Arrijal Rachman, CNBC Indonesia
15 May 2024 06:55
Sepatu Bata (Detikcom/Agung Pambudy)
Foto: Sepatu Bata (Detikcom/Agung Pambudy)

Jakarta, CNBC Indonesia - Pemutusan hubungan kerja (PHK) masih marak terjadi di Indonesia sejalan dengan banyaknya perusahaan yang gulung tikar

Hal ini memicu tanda tanya di tengah masyarakat mengenai ketahanan ekonomi Indonesia yang pada kuartal I-2024 masih tumbuh 5,11% secara tahunan.

Perusahaan yang bangkrut itu diantaranya PT Sepatu Bata Tbk (BATA) telah mengumumkan penutupan pabriknya yang berada di Purwakarta, Jawa Barat menyebabkan 233 karyawannya terkena PHK. Lalu, Sri Rejeki Isman atau Sritex yang juga kondisinya mulai karam.

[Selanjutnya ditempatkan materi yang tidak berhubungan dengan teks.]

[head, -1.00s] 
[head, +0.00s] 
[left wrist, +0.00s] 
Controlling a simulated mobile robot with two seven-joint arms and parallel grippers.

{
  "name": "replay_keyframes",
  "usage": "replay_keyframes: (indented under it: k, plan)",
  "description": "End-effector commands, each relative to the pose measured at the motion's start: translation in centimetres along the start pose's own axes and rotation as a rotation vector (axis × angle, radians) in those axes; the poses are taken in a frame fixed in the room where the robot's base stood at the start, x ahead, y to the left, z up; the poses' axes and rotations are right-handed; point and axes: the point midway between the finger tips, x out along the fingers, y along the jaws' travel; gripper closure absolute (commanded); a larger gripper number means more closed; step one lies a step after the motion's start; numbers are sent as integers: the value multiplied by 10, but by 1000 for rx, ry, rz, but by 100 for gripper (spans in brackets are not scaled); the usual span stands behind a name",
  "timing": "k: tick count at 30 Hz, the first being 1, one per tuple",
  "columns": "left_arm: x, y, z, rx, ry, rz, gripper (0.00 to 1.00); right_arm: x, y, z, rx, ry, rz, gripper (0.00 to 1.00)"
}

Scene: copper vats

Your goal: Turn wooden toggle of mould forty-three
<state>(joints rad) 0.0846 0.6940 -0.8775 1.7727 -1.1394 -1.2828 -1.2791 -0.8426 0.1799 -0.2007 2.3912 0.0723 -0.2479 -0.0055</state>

Utang menumpuk, perdagangan saham dihentikan, terancam delisting pula.

Kepala Departemen Riset Industri dan Regional Bank Mandiri Dendi Ramdani menjelaskan, gangguan terhadap sektor yang tercakup ke dalam tekstil dan produk dari tekstil itu bukan disebabkan aktivitas ekonomi domestik yang melambat, melainkan lebih disebabkan gangguan pelemahan permintaan ekspor global.

Ia mengatakan, ini tercermin dari kinerja nilai ekspor industri tekstil dan produk tekstil atau TPT yang telah terkontraksi 5% pada Maret 2024, bersamaan dengan turunnya industri furnitur yang terkontraksi sebesar 3%.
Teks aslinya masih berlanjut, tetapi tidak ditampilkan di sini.